Tadi pagi saya bersama teman-teman sarapan di jalan Cipto si Siantar, inilah tempat sarapan yang selalu ramai. Rupa-rupa sarapan ada di tempat ini. Ada mie, kopi, gorengan, roti, bakpao dll. Ketika kami menikmati sarapan datang dua orang pengamen. Yang satu menuntun temannya karena buta sementara dia sendiri membawa loud speaker yang digantung di leher.
Mereka menyanyi dengan bantuan suara karaoke yang dihasilkan speaker. Lagu mereka adalah, mampirlah dengar doaku (KJ 26). Mendengar kidung ini dinyanyikan sontak membuat saya terharu. Ini termasuk lagu favorit ku. Pelupuk mataku pun mulai menghangat. Dari sejarahnya, kidung ini dikarang oleh Fanny J. Crosby, seorang yang buta sejak kecil karena malpraktek.
Lagu ini dilatarbelakangi kisah Alkitab, yaitu Bartimeus yang duduk di pinggir jalan. Bartimeus bersama temannya yang buta sedang menanti belas kasihan orang. Saat itu Yesus sedang lewat bersama rombongan. Mengetahuinya, mereka berteriak keras untuk memohon pertolongan. Akhirnya, mereka pun disembuhkan setelah terlebih dahulu mengutarakan keinginan nya.

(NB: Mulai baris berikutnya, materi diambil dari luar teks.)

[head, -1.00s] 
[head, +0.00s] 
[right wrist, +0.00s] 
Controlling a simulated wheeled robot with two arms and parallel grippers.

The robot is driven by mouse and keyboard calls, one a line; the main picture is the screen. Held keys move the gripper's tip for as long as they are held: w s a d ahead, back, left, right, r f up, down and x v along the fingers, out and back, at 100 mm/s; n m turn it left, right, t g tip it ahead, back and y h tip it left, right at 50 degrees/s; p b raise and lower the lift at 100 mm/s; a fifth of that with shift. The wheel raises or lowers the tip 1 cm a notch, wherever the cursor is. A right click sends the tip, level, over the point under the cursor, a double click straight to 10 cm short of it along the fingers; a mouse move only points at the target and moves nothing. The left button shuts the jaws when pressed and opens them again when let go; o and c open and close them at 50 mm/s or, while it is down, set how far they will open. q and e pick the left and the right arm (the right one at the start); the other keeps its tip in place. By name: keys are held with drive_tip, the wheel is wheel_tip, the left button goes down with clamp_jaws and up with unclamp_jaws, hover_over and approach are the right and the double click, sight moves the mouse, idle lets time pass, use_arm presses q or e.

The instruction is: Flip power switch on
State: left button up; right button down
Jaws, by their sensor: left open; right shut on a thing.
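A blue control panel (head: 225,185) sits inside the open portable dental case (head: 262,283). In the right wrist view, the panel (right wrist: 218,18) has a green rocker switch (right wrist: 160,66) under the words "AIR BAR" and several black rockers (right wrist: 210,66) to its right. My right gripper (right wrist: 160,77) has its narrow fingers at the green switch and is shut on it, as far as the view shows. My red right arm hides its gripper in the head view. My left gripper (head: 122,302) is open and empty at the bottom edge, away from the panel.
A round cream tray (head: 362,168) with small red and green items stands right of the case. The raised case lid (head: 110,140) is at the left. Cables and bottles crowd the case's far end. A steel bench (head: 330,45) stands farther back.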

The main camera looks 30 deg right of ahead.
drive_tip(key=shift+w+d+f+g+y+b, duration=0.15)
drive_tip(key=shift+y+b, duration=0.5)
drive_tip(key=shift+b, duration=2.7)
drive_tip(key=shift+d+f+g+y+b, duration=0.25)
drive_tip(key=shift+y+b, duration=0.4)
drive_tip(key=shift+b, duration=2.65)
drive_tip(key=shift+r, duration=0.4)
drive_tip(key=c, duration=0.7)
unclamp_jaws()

"Orang lain Kau hampiri, jangan jalan terus" adalah permohonan agar Yesus memberikan anugrah untuk menerima mereka yang berseru.
Dibayangi oleh kisah itulah saya mendengarkan kidung tersebut dinyanyikan. Setelah siap bernyanyi mereka pun berkeliling ke dalam kedai memohon belas kasihan pengunjung. Saya pun memberi dengan tangan yang tertutup.
Setelah sarapan saya pun pergi sebentar ke jln Medan untuk mengambil mobil yang sudah dua minggu di tempat tersebut. Mobil itu ditabrak truk dua Minggu yang lewat sehingga harus masuk bengkel. Setelah urusan administrasi beres sayapun pulang ke tempat penginapan.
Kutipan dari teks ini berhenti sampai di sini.